I learned some new lingo about that, too -- e.g., if a controller is telling a United plane to wait for another United plane to pass and then follow it down the taxi way, the controller will say "Wait for company traffic and follow." The phrase "company" when used like that appears to mean "let that plane that is owned by the same company that you owns you to go first." So LAX departure told a little plane near us to "wait for the company heavy (that was us) and follow -- hold for takeoff to let heavy wake subside." Big planes create big wakes that can be dangerous for little planes. I think listening to the ground and departure controllers is the most interesting part of all.

The third unique thing on this flight was that a controller in Gallup got all confused and forgot who he'd told to do what.

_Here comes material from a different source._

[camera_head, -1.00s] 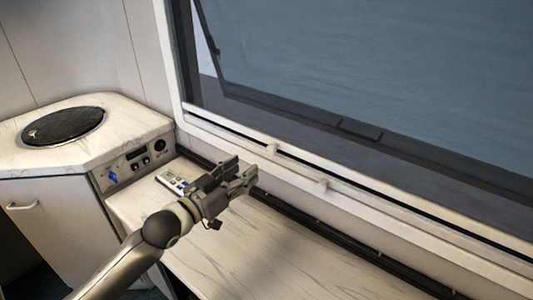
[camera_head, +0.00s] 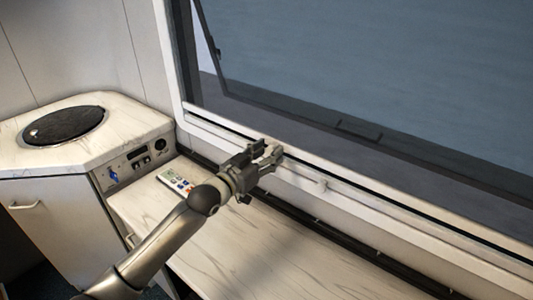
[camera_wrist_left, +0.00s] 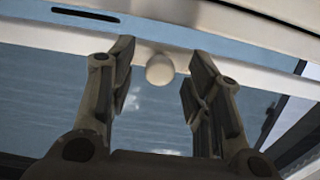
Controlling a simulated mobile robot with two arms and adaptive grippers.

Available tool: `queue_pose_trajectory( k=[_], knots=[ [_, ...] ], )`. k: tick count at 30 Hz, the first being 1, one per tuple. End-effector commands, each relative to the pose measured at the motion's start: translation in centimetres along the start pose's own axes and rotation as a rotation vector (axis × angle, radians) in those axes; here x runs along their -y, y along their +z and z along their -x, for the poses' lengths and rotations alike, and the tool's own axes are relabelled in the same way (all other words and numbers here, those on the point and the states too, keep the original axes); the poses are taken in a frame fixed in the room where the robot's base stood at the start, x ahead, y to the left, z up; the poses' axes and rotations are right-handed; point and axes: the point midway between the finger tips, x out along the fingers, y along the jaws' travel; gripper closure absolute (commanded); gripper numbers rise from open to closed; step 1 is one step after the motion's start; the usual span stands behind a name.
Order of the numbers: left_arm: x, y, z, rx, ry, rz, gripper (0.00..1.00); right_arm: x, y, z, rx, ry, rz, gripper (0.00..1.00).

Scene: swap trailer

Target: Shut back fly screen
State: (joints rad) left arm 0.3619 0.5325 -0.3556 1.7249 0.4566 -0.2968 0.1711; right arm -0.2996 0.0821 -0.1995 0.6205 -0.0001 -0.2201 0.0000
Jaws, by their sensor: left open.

I thought for a moment he might be drunk. He actually called out to a couple of flights and asked the pilots to tell him what his last instructions to them were. He called out to another flight and asked if he'd already told them to descend to flight level 31, etc. It was embarassing. I wouldn't be surprised if the guy was fired. It's kind of hard to hide that kind of screw up, when probably hundreds of planes can hear you, not to mention droves of discerning United passengers glued to the flight deck.

I got back to Dulles, got in my car, turned on All Things Considered, and found that Susan Stamberg was still on NPR talking about the new Los Angeles production studio.